**What to do**
Render the material again word for word, skipping the pictures in it.

**Information supplied**
** START **

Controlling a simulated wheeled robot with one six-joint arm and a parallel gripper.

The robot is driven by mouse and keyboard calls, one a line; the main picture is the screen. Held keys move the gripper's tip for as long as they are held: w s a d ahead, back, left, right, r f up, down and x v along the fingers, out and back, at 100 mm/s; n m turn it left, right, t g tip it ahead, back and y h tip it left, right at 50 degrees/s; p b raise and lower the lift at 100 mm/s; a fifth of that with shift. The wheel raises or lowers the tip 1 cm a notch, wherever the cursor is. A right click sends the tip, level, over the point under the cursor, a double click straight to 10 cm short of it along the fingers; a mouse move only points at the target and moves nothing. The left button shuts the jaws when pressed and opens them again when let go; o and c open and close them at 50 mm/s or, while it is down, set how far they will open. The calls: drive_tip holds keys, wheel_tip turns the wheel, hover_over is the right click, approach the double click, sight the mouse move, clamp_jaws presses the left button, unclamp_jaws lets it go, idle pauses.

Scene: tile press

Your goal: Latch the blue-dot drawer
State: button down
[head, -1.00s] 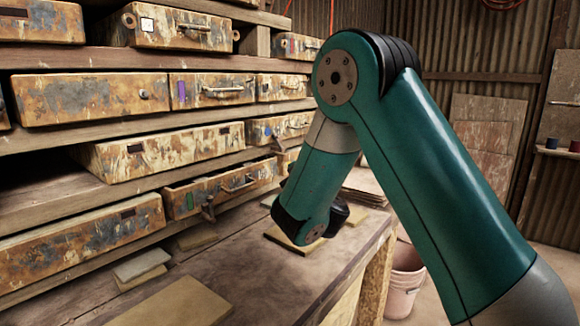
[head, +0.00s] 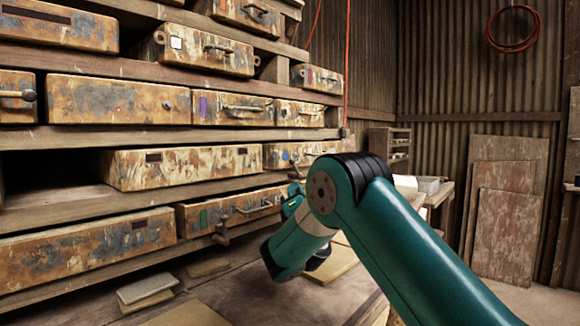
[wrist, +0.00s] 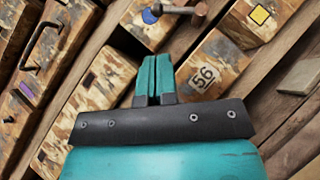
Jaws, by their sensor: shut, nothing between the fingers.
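The blue-dot drawer (head: 277,157) is in the head view, in the shelf row behind my arm's elbow. Its right part is partly hidden by my arm. In the wrist view its blue dot (wrist: 150,16) shows near the top edge, with a metal lever with a round brown knob (wrist: 199,12) just right of it. Whether the drawer is fully in cannot be told. My gripper (wrist: 153,62) is shut and empty, pointing toward the drawer fronts below the dot, apart from the lever in the picture. In the head view the fingers are hidden or too small to make out.
A green-marked drawer (head: 230,211) with a hanging latch is below and left. A purple-marked drawer (head: 232,108) is above. In the wrist view, a yellow-square drawer (wrist: 256,19) and a block marked 56 (wrist: 204,77) are close to the fingers. Boards (head: 146,286) lie on the bench.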

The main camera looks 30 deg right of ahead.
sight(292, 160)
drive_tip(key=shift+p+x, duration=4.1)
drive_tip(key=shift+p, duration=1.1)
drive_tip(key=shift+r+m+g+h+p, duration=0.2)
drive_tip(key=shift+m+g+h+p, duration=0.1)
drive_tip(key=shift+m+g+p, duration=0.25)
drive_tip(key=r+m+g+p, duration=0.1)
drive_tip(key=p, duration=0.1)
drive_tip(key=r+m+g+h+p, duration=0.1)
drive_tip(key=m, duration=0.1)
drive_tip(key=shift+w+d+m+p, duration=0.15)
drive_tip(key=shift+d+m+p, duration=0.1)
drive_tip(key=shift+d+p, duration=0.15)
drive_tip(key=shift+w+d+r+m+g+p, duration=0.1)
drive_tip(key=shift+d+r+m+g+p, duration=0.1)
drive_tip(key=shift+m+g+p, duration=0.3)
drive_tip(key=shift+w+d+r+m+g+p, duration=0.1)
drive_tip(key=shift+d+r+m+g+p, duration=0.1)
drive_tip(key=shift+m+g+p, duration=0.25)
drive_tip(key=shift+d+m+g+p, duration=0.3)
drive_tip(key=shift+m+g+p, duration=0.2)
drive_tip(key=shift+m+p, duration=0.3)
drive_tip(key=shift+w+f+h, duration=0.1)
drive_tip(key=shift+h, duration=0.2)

** END **

**Result of the task**
Controlling a simulated wheeled robot with one six-joint arm and a parallel gripper.

The robot is driven by mouse and keyboard calls, one a line; the main picture is the screen. Held keys move the gripper's tip for as long as they are held: w s a d ahead, back, left, right, r f up, down and x v along the fingers, out and back, at 100 mm/s; n m turn it left, right, t g tip it ahead, back and y h tip it left, right at 50 degrees/s; p b raise and lower the lift at 100 mm/s; a fifth of that with shift. The wheel raises or lowers the tip 1 cm a notch, wherever the cursor is. A right click sends the tip, level, over the point under the cursor, a double click straight to 10 cm short of it along the fingers; a mouse move only points at the target and moves nothing. The left button shuts the jaws when pressed and opens them again when let go; o and c open and close them at 50 mm/s or, while it is down, set how far they will open. The calls: drive_tip holds keys, wheel_tip turns the wheel, hover_over is the right click, approach the double click, sight the mouse move, clamp_jaws presses the left button, unclamp_jaws lets it go, idle pauses.

Scene: tile press

Your goal: Latch the blue-dot drawer
State: button down
[head, -1.00s] 
[head, +0.00s] 
[wrist, +0.00s] 
Jaws, by their sensor: shut, nothing between the fingers.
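The blue-dot drawer (head: 277,157) is in the head view, in the shelf row behind my arm's elbow. Its right part is partly hidden by my arm. In the wrist view its blue dot (wrist: 150,16) shows near the top edge, with a metal lever with a round brown knob (wrist: 199,12) just right of it. Whether the drawer is fully in cannot be told. My gripper (wrist: 153,62) is shut and empty, pointing toward the drawer fronts below the dot, apart from the lever in the picture. In the head view the fingers are hidden or too small to make out.
A green-marked drawer (head: 230,211) with a hanging latch is below and left. A purple-marked drawer (head: 232,108) is above. In the wrist view, a yellow-square drawer (wrist: 256,19) and a block marked 56 (wrist: 204,77) are close to the fingers. Boards (head: 146,286) lie on the bench.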

The main camera looks 30 deg right of ahead.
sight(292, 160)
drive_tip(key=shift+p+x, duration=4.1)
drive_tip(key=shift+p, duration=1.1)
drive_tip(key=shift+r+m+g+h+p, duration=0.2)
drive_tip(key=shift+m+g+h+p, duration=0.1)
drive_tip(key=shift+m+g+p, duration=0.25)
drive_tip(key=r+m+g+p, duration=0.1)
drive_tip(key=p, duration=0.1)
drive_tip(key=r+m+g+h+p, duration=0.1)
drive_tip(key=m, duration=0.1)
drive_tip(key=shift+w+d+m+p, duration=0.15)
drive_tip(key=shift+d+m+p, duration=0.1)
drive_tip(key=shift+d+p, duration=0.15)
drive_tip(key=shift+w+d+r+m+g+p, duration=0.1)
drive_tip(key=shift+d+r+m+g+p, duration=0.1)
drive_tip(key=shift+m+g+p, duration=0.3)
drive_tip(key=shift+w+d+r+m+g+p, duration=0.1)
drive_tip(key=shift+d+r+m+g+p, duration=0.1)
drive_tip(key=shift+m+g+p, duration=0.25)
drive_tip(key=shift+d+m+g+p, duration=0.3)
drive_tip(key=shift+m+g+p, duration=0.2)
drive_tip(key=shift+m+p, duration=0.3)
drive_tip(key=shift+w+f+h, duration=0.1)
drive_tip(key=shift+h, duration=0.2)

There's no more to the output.